Koon Wing Motors Ltd., the largest operator of green minibuses in Hong Kong, is planning to shift its focus to investment in property.
Ma Kiu-sang, the son of Koon Wing’s founder, Ma Ah-muk, said the minibus business has been shrinking.
The company will undergo a transformation to invest more in properties.
In future, two-thirds of its revenue is going to come from segments like the leasing of shops and mall operations.
“Operating minibuses is a hard business”, Ma said.
The firm owns about 650 minibuses. More than half of the routes it operates lose money.
A shortage of drivers is the main challenge it faces.
“It is difficult for us to hire drivers,” Ma said. “As the income is not high, most young people are not willing to join the industry.
“Our drivers earn between HK$400 (US$52) and HK$500 per shift. So you only earn around HK$10,000 if you work 26 days a month, which is less than the income of bus and taxi drivers.
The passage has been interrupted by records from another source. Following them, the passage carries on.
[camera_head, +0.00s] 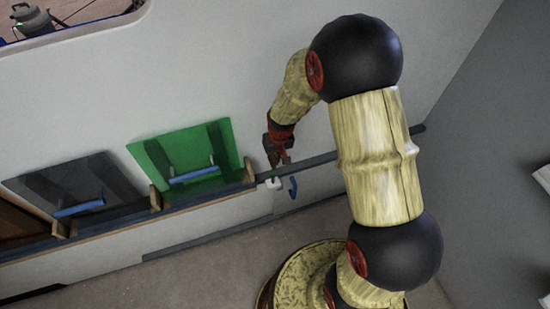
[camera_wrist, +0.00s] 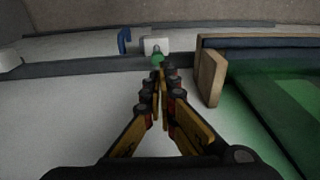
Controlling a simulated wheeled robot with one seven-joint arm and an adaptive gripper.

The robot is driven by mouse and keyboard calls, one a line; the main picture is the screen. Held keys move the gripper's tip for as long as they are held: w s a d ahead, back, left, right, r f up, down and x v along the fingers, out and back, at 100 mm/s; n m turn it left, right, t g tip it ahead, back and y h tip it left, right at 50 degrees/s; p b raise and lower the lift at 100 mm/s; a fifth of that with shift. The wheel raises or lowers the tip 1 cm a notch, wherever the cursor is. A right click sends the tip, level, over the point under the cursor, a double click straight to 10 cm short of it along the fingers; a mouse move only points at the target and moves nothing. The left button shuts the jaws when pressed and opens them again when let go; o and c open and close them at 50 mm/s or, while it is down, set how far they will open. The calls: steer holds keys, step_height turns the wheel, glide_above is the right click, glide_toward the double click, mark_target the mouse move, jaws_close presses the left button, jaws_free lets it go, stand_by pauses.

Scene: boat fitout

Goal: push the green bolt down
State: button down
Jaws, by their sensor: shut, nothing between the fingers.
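The green bolt (camera_wrist: 157,59) is a small green piece with a pale metal knob, by the dark rail, in front of a white block (camera_wrist: 156,46) in the wrist view. My gripper (camera_wrist: 161,72) is shut and empty, its fingertips just short of the bolt in that picture. I cannot tell whether they touch it. In the head view my gripper (camera_head: 281,160) points down at the rail, just above the white block (camera_head: 273,184). The bolt is too small or hidden to make out clearly there.
A green panel (camera_head: 158,160) with a blue handle (camera_head: 193,175) stands left of my gripper, and a dark panel (camera_head: 95,183) lies farther left. A wooden block (camera_head: 250,170) is close beside the gripper. A blue hook (camera_head: 293,187) hangs below the rail (camera_head: 318,161).

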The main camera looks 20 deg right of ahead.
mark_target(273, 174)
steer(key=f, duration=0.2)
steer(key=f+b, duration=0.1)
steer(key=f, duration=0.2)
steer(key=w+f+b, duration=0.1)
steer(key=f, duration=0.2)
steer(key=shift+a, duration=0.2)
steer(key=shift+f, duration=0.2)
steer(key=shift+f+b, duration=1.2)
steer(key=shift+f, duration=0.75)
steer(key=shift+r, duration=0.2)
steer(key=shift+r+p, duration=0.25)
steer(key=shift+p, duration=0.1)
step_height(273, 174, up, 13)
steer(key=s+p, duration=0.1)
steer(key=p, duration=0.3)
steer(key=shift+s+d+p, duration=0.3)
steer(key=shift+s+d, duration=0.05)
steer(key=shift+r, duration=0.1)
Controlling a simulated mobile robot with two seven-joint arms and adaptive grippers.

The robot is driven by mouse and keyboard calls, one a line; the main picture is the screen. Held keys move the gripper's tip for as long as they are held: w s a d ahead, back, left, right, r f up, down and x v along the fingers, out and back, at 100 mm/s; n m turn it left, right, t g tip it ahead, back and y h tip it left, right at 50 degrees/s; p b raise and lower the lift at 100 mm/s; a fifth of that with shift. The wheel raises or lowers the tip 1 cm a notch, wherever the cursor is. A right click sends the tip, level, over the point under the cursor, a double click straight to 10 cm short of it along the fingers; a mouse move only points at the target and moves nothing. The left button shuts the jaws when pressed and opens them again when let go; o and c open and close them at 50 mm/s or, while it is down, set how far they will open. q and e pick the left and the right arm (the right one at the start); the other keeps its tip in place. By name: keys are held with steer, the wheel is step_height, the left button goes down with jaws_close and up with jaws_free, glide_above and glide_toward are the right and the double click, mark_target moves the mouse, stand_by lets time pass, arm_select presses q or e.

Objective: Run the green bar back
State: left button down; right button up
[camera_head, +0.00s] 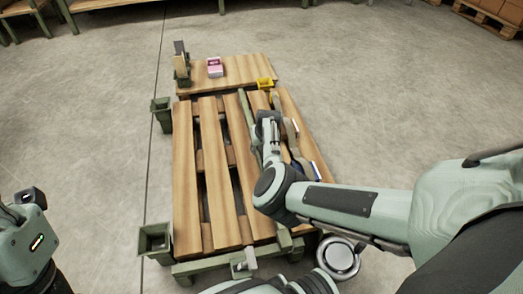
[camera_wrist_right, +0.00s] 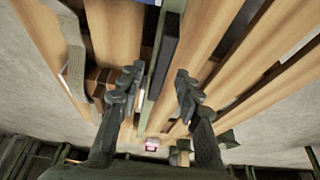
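The green bar (camera_head: 246,112) is a long thin strip lying lengthwise over the slatted wooden table (camera_head: 185,170), right of its middle. Its near part is partly hidden by my right arm. In the right wrist view the green bar (camera_wrist_right: 148,108) runs between the fingers, with a dark block (camera_wrist_right: 168,48) along its side. My right gripper (camera_head: 268,120) is over the table close beside the bar. In the wrist view its two fingers (camera_wrist_right: 158,80) stand wide apart with nothing visibly gripped. Part of my left arm shows at the lower left, but I make out no left fingers.
A pink box (camera_head: 214,68), a yellow tray (camera_head: 265,84) and a dark upright holder (camera_head: 181,70) are at the table's far end. Open green bins (camera_head: 162,113) (camera_head: 155,240) hang on the left side. Long pale items lie on the right slats. Floor at left is clear.

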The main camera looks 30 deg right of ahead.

“Before, many bus drivers would drive minibuses after they retired, but now, even bus companies find it hard to hire enough staff. They re-employ these retired drivers instead.
“We have a 20 percent driver shortage, and our fleet can’t be fully utilized as a result.
“Two out of 10 minibuses are idle. The situation gets even worse on Sunday, when many drivers take their day off.”
Worse, from June 1, the government is requiring all newly employed drivers to finish a pre-employment course before being granted a driving license.
Ma has discussed with the government the possibility of importing labor, but the authorities are not interested in the idea.
However, the prospects are not entirely gloomy for the minibus business.
The extension of the HK$2 fare concession scheme for the elderly and disabled to green minibuses in March has helped increase the number of passengers.
Ma said between 70 percent and 80 percent of his minibus routes recorded an increase in passengers.
On Tuesday, the government held a hearing on the minibus industry, the first in nearly 10 years.
The industry has been fighting for a long time to increase the number of seats in each minibus to 24 from 16. It believes that the regulator may finally give the green light to the proposal.
If the change is implemented, it would be the first since the number was increased from 14 more than 20 years ago.
The move could boost minibus revenues by 20 percent during peak hours.
While things are picking up, Ma remains cautious about the minibus business.
“The business was founded by my father; of course I want to maintain it,” he said.
“However, we will not open any new routes in the future.
“After all, in the government’s transportation planning, the railway system plays the main role, and minibuses are just complementary.”
This article first appeared in the Hong Kong Economic Journal on May 4.